Prestise, nama harga diri, motif ini sangat mungkiin mendorong kebocoran ujian, motif ini bisa saja dilakukan oleh pejabat/birokrat yang bermental ABS (Asal Bapak Senang). Motif ini sangat mungkin tumbuh subur di daerah-daerah dimana pemimpinnya ambisius, dan sangat menekan. DKI Jakarta, dengan pemimpin berkarakter tak mau tahu, sangat memungkinkan tumbuhnya perilaku demikian, karena pejabat tidak ingin menghadapi “masalah” dengan semprotan oknum pemimpin ketika DKI Jakarta memperoleh nilai atau tingkat kelulusannya tidak mencapai sebagaimana ditargetkankan pemetintahnya.
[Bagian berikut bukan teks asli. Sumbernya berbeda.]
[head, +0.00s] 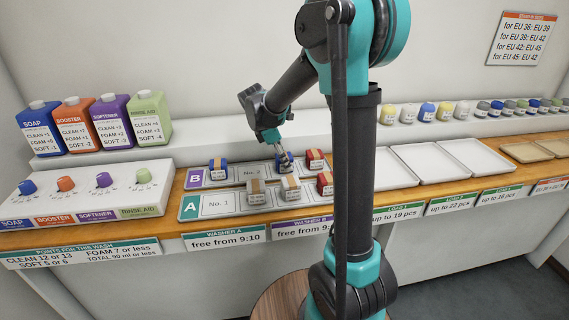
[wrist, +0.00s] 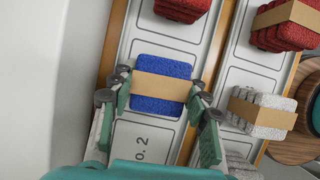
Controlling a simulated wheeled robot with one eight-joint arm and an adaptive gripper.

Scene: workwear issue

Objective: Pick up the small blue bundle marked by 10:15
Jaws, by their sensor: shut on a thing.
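A blue bundle with a tan band (wrist: 162,86) lies between the two fingers of my gripper (wrist: 160,95) in the wrist view. The fingers are shut on its sides. In the head view my gripper (head: 284,160) is over the back tray, marked B (head: 195,176), with the held bundle mostly hidden by the fingers. No marking can be read on its band. Whether it is clear of the tray cannot be told. Another blue bundle (head: 217,170) sits at the left end of tray B.
A red bundle (head: 316,158) sits right of my gripper on tray B. Tray A (head: 190,206) in front holds grey bundles (head: 290,188) and a red one (head: 325,184). Bottles (head: 40,125) stand on the left shelf. Empty white trays (head: 415,166) lie to the right.

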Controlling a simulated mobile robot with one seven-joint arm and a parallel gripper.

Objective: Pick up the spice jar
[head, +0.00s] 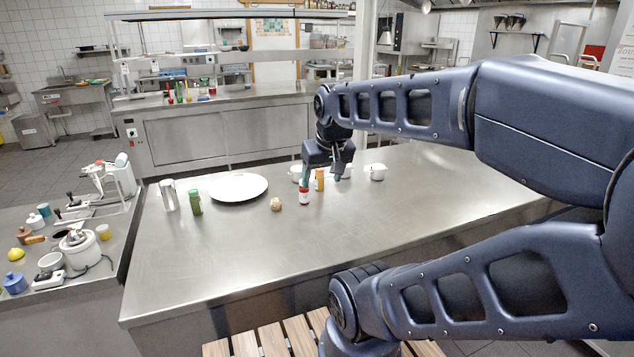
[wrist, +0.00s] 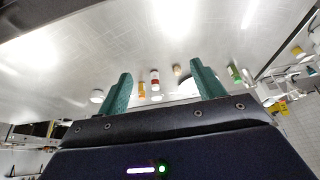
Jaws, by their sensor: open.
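My gripper (head: 321,177) is low over the middle of the steel counter, its two teal fingers apart and nothing held; the fingers also show in the wrist view (wrist: 162,88). Several small containers stand near it, and I cannot tell for certain which is the spice jar. A small red and white jar (head: 304,197) stands upright by the left finger in the head view. An orange-yellow bottle (head: 320,181) stands just right of it. In the wrist view the red and white jar (wrist: 155,79) and the yellow bottle (wrist: 142,91) appear between the fingers, apart from them.
The steel counter (head: 220,260) has clear room in front. A small beige jar (head: 276,205), a white plate (head: 238,187), a green jar (head: 196,203) and a silver shaker (head: 169,195) stand to the left.
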Bagi seorang pejabat di lingkungan pedidikan, nilai atau peringkat capaian prestasi ujian daerahnya adaah prestise yang harus dipertaruhkan. Oleh karenanya, ujian dengan label apapun campur tangan pejabat dalam masalah itu tidak pernah lepas Sebagai Guru yang sudah mengalami berbagai abel ujian sejak tahuun 90-an, penulis dapat mengamati langsung apa yang terjadi dengan itu semua.
Pada era Ebtanas di tahun sembilan puluhan kebijakan kakandepdikbud suatu daerah dapat menginterfensi proses kelulusan agar tingkat kelulusan tidak jeblok. Ketika NEM (nilai ebtanas murni) rata-rata jatuh, maka atas “petunjuk” kakandepdikbud, norma kelulusan ditentukan dengan menurunkan indek untuk nilai Ebtanas (n), apalagi jika pengkatrolan komponen nilai p dan q (semester 5 dan 6) sudah mentok dan masih banyak yang tidak lulus.
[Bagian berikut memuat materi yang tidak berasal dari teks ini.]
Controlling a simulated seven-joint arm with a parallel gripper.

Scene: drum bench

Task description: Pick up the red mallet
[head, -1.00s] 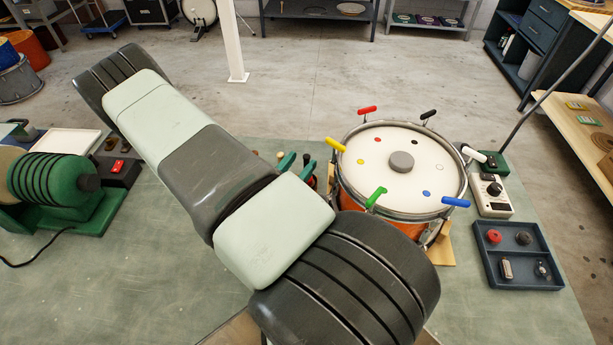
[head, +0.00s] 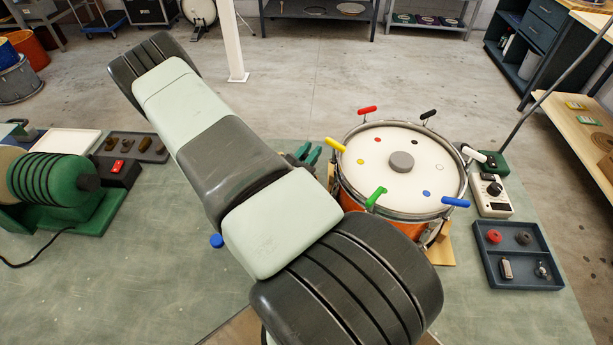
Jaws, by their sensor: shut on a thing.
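My gripper (head: 308,154) shows in the head view as green fingers past the far side of my arm, just left of the drum. It is shut on a thing, but my arm and the fingers hide what it holds. I cannot make out a red mallet in this view. A round blue end (head: 216,240), perhaps of another mallet, shows at the left edge of my arm, low over the bench. The rest of it is hidden.
The orange drum (head: 358,208) with coloured handles round its rim stands close right of my gripper. A blue tray (head: 518,284) and a white control box (head: 492,206) are right of it. A green machine (head: 50,178) stands left. Bare bench lies at front left.
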Pada era UN dimana momponen kelulusannya ditentukan oleh nilai Akhir sekolah dan nilai Ujian Nasaional yang tidak boleh kurang dari 5.5, maka melalui konsultasi-konsultasi dengang pengawas biasanya menghasilkan sepakatan pengkatrolan nilai ahir sekolah. Semua dilakukan dengan satu tujuan, meluluskan sebanyak-banyaknya, sehingga dengan demikian diperoleh angka atau persentase kelulusan yang tinggi. Olrh karena itu, penulis pernah mengungkapkan di kompasiana tahun lalu bahwa lulus 100 % adala biasa. Dan betapa beratnya untuk memutuskan Tidak lulus.
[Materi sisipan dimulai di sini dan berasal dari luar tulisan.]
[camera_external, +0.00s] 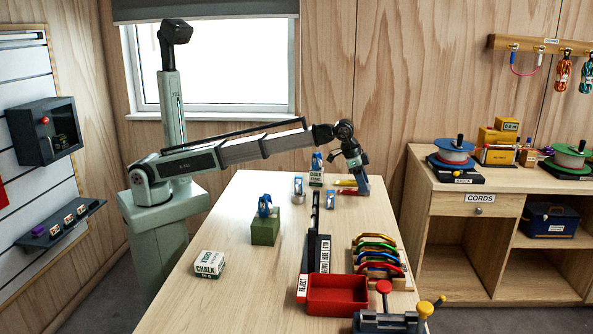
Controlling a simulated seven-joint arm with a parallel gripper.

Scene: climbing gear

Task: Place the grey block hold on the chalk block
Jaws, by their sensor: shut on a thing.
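My gripper (362,184) is low over the far right end of the table, pointing down. It is shut on a small grey-blue thing, too small and too covered by the fingers to identify surely as the grey block hold. A white box marked CHALK (209,265) lies on the near left of the table, its top bare. A second box marked CHALK (316,178) stands at the far end, left of my gripper, with a blue thing on top. I cannot tell which box is the chalk block. My gripper is apart from both.
Red and yellow pieces (346,185) lie beside my gripper. A green block (265,232) carries a blue device. The table's left middle is clear.
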Motif prestise ini dapat menjadi motif kecurangan dari oknum pejabat berbagai level, dari yang tinggi hingga pada level sekolah, bahkan tingkat panitia, karena tidak jarang slogan sukses enyelenggaraaan dan sukses prestasi dapat menggoda ke arah kecurangan itu. Motif ini juga dapat berpadau dengan motif ekonomi.
Motif ekonomi yakni mencari keuntungan materi dari proses kecurangan menjadi motif yang rangenya lebih luas. Dengan model penggandaan soal sebagaimana terjadi pada DBN kali ini, oknum karyawan atau pemilik foto copy bisa saja terseret untuk mencari keuntungan dari penjualan soal USBN, yang menurut informasi dari pihak pihak yang ditawari harganya cukup lumayan, 200 ribu rupiah paket lengkap.